→ WHAT NEEDS TO BE DONE: Copy exactly, please, the lines of the data from its start through the line containing "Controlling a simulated".

***** SOURCE MATERIAL *****

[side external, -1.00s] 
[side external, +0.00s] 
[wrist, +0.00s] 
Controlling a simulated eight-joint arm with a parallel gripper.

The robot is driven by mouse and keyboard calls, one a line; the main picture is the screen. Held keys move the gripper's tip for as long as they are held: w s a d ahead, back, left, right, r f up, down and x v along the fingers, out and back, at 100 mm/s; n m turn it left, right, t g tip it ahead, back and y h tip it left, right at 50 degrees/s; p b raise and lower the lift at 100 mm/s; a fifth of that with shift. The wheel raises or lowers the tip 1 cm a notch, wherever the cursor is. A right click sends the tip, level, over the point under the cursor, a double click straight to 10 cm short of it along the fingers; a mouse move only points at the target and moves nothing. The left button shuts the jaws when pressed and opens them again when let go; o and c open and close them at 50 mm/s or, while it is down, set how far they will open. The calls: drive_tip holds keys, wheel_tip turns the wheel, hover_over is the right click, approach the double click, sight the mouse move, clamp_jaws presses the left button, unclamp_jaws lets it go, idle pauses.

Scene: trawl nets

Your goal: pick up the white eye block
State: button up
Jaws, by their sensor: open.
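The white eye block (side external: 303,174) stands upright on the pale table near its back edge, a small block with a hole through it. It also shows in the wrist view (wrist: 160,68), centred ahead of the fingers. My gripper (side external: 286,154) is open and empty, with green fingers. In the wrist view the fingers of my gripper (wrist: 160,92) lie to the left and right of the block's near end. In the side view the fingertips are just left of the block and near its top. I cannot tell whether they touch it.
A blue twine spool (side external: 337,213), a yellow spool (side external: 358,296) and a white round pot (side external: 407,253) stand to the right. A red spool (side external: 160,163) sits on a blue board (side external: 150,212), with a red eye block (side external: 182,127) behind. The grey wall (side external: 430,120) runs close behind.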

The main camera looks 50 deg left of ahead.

*****

→ RESPONSE BELOW:
[side external, -1.00s] 
[side external, +0.00s] 
[wrist, +0.00s] 
Controlling a simulated eight-joint arm with a parallel gripper.

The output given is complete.